On this last Sunday of the liturgical year, Holy Mother Church puts before our eyes the spectacle of the end of the world and the final judgment. The two major elements of this teaching are that the world as we know it will end, and that Christ Our Lord will come to judge all of humanity.

The universe was created by God. Its only goal is to lead souls to eternal salvation, which in turn gives greater glory to the Creator. That’s all. It serves no other purpose. The universe has no other raison d’être. It does not suffice unto itself. It is good, very good, but only inasmuch as it is understood as being part of a much larger plan. Modern discoveries have allowed us to come to a better knowledge of the dimensions of the universe. Its magnitude leaves us in awe. And yet, it is nothing at all compared to God and what God has in store for His loved ones. The whole of creation is totally insignificant compared to the destiny of a single elect soul, called to see God face to face for all eternity. 
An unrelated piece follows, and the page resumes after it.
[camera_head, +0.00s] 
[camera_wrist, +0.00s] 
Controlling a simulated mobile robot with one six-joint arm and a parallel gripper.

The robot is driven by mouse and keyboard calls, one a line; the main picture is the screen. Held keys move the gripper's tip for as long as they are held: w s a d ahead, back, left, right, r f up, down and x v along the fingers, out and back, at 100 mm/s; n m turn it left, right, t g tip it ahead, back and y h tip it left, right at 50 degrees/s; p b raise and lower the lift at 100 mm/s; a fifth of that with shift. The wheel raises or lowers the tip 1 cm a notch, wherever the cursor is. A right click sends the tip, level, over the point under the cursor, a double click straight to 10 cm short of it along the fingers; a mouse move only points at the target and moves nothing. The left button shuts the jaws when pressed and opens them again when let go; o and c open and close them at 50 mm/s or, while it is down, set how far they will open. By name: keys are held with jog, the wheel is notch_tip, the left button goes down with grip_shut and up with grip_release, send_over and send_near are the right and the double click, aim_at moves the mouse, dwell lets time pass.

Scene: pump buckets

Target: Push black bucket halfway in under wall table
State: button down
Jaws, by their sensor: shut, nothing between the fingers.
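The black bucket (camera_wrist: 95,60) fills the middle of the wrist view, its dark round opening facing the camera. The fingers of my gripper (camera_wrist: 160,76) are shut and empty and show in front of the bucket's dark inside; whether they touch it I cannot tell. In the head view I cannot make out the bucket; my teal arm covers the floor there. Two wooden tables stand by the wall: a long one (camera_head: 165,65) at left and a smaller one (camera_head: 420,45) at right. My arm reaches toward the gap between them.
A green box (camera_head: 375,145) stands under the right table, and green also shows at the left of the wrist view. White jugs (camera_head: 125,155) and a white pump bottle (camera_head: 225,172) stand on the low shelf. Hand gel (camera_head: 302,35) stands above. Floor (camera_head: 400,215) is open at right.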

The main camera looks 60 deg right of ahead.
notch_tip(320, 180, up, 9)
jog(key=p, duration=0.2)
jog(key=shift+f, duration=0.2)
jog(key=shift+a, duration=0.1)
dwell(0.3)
As St John saw in the Apocalypse, the heavens and the earth were swept away; they were gone. All that remained were, on one side, God and the souls that comprise the eternal Jerusalem, and on the other, the pool of fire and brimstone in which will burn forever those who refuse to be part of God’s plan. Revelation tells us then that the universe was created by God and that God will bring it to an end; He will “pull the curtain” at the moment He has determined. In other words, it is not just a matter of the solar system wearing itself out eventually or a comet colliding with the Earth and making it uninhabitable. No, God has told us that, when the number of the elect is complete, He will step in to put an end to human history. Just as He initiated its beginning by creation, so He decides the moment of its ending in His sovereign will.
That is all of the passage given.